Even more disturbing is that the demand for gold recently is not for physical bullion, but paper gold. The world’s largest consumer of physical gold is India, where gold is used extensively in jewelry, especially during wedding season. But Indian brides aren’t exactly scrambling for the yellow metal.

Instead, the vast majority of demand for gold is among traders, and that is for paper gold in the form of futures and options contracts. Speculators (i.e.: traders in the gold market who do not represent miners, refiners, dealers, bullion banks, or central banks) have recently been piling into gold – at least on paper.

On the other side of those contracts, commercial traders (read: smart money, traders representing those companies intimately involved with the precious metals industry) have been amassing record-setting short positions.

It’s understandable why, in today’s climate, people are nervous and want some kind of insurance policy, or even some investment that can help propel their portfolios back to pre-crash levels.
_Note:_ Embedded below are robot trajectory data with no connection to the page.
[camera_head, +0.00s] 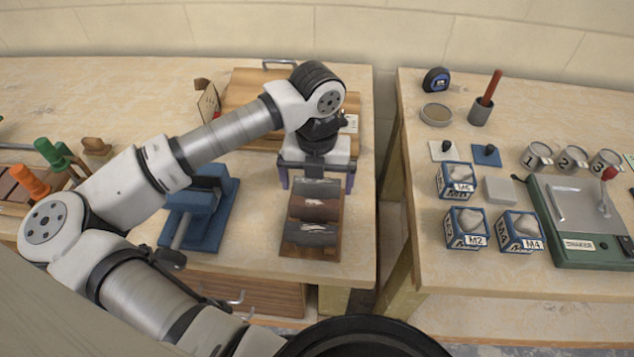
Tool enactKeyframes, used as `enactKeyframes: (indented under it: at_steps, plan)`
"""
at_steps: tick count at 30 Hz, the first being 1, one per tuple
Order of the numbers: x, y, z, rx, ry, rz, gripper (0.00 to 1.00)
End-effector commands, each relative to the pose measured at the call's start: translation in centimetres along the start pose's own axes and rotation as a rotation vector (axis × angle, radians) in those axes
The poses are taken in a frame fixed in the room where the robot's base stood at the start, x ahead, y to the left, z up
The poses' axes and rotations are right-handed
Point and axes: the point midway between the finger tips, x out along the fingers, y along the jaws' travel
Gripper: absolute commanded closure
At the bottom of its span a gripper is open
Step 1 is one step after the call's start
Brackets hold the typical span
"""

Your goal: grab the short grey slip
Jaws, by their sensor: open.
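My gripper (317,180) is open, pointing down at the far end of a wooden tray (289,250). Its two purple-tinted fingers stand apart, one on each side of the tray's far end. In the tray lie a grey piece (318,188) at the far end, a brown piece (314,209) in the middle and a dark grey piece (310,234) at the near end, with pale streaks on them. The far grey piece is between the fingers in the picture and partly hidden by my gripper. I cannot tell whether the fingers touch it, nor which piece is the short grey slip.
A blue vise-like tool (201,208) stands left of the tray. A wooden board (245,88) lies behind my arm. A gap separates this bench from the right bench, which holds several blue-framed boxes (466,228), metal cups (537,156) and a green shaker (580,222).

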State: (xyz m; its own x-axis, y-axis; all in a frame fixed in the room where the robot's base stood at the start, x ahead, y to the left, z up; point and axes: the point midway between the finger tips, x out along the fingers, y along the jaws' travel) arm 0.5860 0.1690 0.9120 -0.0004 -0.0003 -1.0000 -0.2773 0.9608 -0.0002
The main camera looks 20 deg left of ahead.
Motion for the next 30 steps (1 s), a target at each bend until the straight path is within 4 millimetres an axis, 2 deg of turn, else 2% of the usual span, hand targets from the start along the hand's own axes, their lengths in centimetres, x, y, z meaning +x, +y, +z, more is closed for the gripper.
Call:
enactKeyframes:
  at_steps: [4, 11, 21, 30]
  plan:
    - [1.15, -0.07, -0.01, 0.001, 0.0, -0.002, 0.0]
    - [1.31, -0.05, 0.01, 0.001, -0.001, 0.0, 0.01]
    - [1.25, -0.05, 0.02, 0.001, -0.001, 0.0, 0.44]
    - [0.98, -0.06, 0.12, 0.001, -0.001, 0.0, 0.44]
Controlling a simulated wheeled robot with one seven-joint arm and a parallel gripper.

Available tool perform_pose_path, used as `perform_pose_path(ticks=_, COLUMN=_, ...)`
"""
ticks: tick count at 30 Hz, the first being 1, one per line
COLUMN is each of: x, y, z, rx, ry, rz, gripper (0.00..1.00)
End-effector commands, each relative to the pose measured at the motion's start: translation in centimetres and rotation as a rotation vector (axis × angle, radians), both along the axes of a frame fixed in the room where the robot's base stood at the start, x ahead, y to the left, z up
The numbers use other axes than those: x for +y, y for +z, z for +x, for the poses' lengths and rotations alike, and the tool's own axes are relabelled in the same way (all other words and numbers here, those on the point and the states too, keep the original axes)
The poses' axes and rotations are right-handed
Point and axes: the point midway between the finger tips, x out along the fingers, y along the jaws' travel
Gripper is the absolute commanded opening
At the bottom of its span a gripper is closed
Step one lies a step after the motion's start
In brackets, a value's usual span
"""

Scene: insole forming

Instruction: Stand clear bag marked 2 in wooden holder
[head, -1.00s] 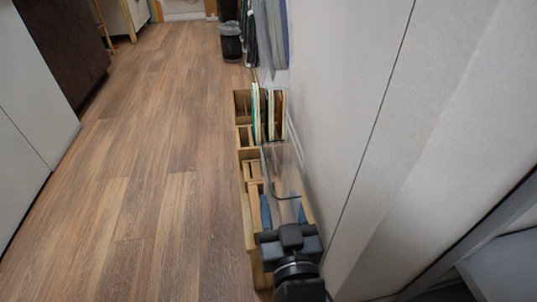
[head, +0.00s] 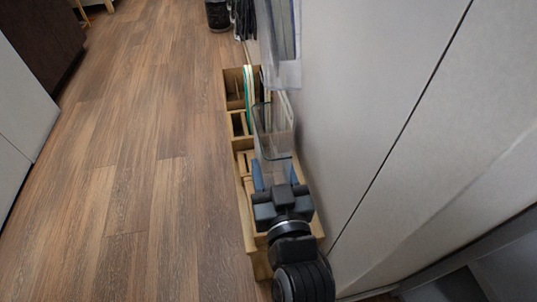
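The clear bag (head: 275,130) is a see-through, box-like pouch with a visible rim, and I cannot read a mark on it. My gripper (head: 277,173), with blue fingers, is at the bag's near end and appears shut on it; the exact contact is partly hidden by the gripper body. The wooden holder (head: 236,123) is a long, light-wood rack on the floor along the wall, divided into compartments. The bag is over its middle part, and I cannot tell whether it touches the holder. My gripper and wrist hide much of the holder's near end.
Thin upright sheets (head: 248,88), some green-edged, stand in the holder's far compartments. Bags (head: 284,35) hang on the wall above the far end. A dark bin (head: 218,14) stands farther back. The pale wall (head: 350,110) is close on the right. The wood floor (head: 150,150) on the left is clear.

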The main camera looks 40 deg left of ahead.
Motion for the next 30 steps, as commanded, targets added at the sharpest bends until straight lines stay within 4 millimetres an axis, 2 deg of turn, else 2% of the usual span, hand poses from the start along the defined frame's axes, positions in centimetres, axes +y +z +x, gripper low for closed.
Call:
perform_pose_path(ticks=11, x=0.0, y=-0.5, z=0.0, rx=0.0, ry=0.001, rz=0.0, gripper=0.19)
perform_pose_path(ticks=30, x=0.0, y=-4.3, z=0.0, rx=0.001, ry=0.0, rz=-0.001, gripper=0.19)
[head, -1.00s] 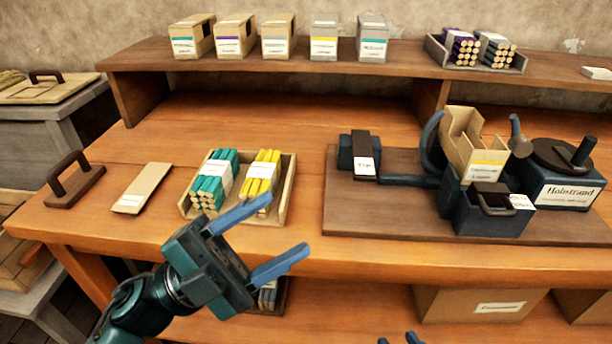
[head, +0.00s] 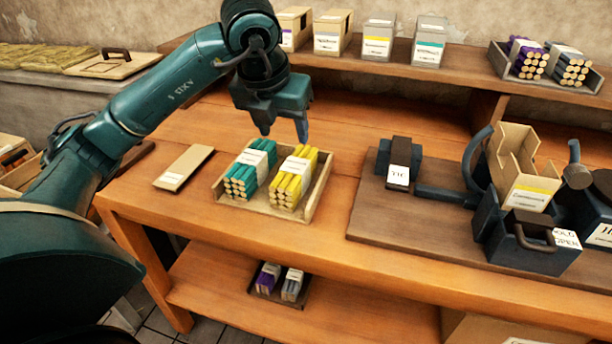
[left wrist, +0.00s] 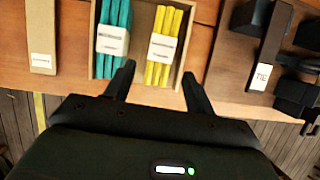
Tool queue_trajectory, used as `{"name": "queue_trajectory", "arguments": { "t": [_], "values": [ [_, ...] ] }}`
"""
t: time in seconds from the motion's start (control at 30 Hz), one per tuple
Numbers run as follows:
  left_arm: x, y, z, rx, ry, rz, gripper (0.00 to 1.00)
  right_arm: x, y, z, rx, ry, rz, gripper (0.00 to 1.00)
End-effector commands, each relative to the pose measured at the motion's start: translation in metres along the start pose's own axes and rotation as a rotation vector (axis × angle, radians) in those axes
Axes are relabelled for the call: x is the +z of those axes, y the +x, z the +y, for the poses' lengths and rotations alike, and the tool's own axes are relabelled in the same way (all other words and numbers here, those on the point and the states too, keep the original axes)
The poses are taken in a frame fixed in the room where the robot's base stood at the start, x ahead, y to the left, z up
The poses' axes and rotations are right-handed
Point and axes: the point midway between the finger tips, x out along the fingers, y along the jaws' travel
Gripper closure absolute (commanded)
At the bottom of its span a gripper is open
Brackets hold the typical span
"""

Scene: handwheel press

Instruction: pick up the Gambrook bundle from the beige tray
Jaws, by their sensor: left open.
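The beige tray (head: 312,207) stands on the bench and holds a teal bundle (head: 247,170) on its left and a yellow bundle (head: 296,177) on its right. Each has a white paper band; the writing is too small to read, so I cannot tell which is Gambrook. In the left wrist view the teal bundle (left wrist: 116,15) and the yellow bundle (left wrist: 158,74) lie ahead of the fingers. My left gripper (head: 284,132) is open and empty, pointing down above the tray's back side. In its wrist view the fingers (left wrist: 158,84) flank the yellow bundle's near end. My right gripper is out of view.
A flat beige block (head: 184,167) lies left of the tray. The press on its dark board (head: 365,226) stands to the right. Boxes (head: 377,40) and a grey tray (head: 500,70) sit on the raised shelf behind. A lower shelf holds a dark tray (head: 262,294) with small bundles.

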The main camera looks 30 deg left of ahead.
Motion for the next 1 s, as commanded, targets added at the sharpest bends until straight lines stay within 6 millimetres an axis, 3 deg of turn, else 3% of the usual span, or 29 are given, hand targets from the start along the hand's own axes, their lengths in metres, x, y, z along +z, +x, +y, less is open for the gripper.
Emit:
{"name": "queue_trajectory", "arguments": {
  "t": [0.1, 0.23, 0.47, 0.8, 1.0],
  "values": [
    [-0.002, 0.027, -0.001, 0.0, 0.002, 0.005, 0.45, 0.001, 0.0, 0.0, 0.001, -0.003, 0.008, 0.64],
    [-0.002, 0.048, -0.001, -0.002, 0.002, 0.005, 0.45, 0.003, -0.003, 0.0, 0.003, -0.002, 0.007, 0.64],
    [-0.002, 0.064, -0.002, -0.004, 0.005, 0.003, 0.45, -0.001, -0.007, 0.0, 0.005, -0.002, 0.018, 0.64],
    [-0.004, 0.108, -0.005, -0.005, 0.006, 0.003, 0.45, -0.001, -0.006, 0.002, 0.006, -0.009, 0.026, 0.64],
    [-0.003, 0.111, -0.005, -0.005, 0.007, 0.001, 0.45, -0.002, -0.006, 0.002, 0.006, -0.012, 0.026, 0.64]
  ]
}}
However, put plainly, investors ought to know that if they are buying gold, realize that the smart money is lined up against you. Further, know that those traders have the kind of balance sheets required to prove themselves right.

This is neither a test of wills, nor a question of right versus wrong. The gold market is, on a relative basis, extremely small, and its workings understood by a very small group of people. Outsiders would do well to tread very, very lightly, if at all.